The long-awaited Goods and Services Tax (GST) reform has decisively moved forward after the bill successfully passed the Parliament’s upper house in early August.
In practice, the tax system should be largely simplified within a centralised system whereby the GST will replace the multiple federal and state taxes.
The power of levying the GST will be split between the central and state authorities. In an optimistic scenario, implementation is planned as from April 2017.
Impact on country risk
Despite several measures to make the environment more business-friendly and enhance economic liberalisation, Mr Modi has often been criticised since he came to power for absence of fundamental reforms on his government agenda.
The GST reform is undoubtedly a major one and a big step forward as it had long been a recurrent goal for previous governments. India’s tax system is indeed old and largely unreformed since the country’s independence. In the medium term, the GST reform should benefit the economy, public finances and enterprises.
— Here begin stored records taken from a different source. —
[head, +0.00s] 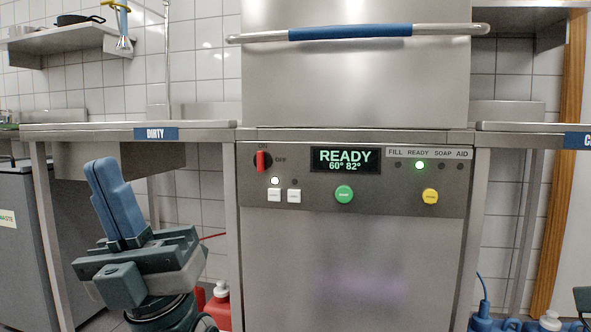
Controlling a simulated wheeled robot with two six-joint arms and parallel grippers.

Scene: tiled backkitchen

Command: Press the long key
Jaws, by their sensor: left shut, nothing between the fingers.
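The machine's control panel (390,195) faces me at mid-picture. Two small white keys (284,196) sit side by side at its left; their labels are too small to read, so I cannot tell which is the long key. A white lamp glows above the left one. A green round button (344,193) and a yellow one (430,196) are further right. My left gripper (103,170) is shut and empty, blue fingers pointing up, left of the machine and apart from the panel.
A red rotary switch (262,161) and a display reading READY (346,159) are on the panel. The hood handle (358,33) is above. Steel tables flank the machine, the left one labelled DIRTY (156,134). A grey bin (20,240) stands far left; red and blue containers are low down.

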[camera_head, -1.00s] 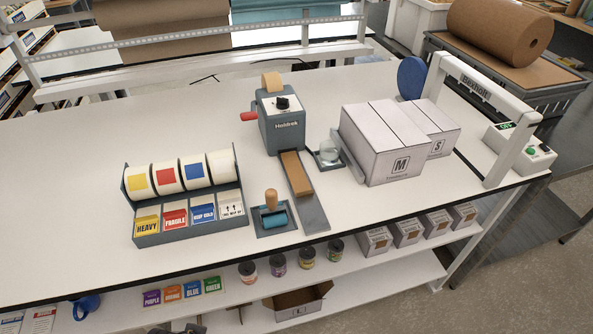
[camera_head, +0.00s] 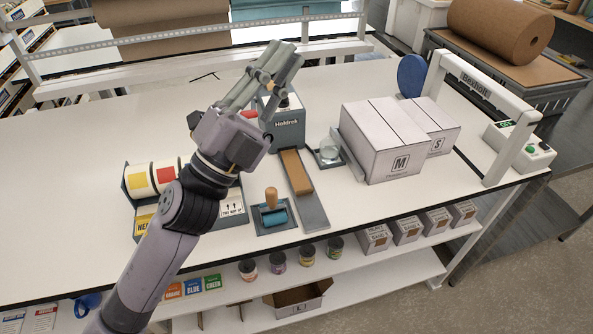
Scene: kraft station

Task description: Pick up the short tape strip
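A short brown tape strip (camera_head: 296,171) lies on the sloping grey outfeed plate (camera_head: 314,216) of the Holdrek tape dispenser (camera_head: 289,138). My left gripper (camera_head: 284,53) reaches in from the lower left, with its fingers pointing up and right over the top of the dispenser. Its two fingers look spread apart, with nothing seen between them. It is beyond the strip and clear of it. The gripper hides the top of the dispenser and part of its red handle (camera_head: 249,114). My right gripper is not in view.
White M (camera_head: 385,140) and S (camera_head: 437,125) boxes are further right. My left arm covers much of the label rack (camera_head: 232,215). The table's left side is clear.
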The tax base should be widened – notably by reducing evasion from the large informal economy and by increasing currently low taxation on the dominant services sector – and average tax rates ought to be lowered, whereas costs for corporates should be curtailed.
The future success and efficiency of the reform will depend on its implementation, particularly on limiting goods and services exemption from GST. Politically, the GST reform is a significant victory for Mr Modi as it has long been stalled at the upper house due to Congress Party’s systematic opposition.
Looking forward, the approval of two other key reforms, namely the labour market and land acquisition laws, seems much more contentious due to their expected social and poverty impact. They therefore remain a remote prospect, at least during Mr Modi’s current mandate.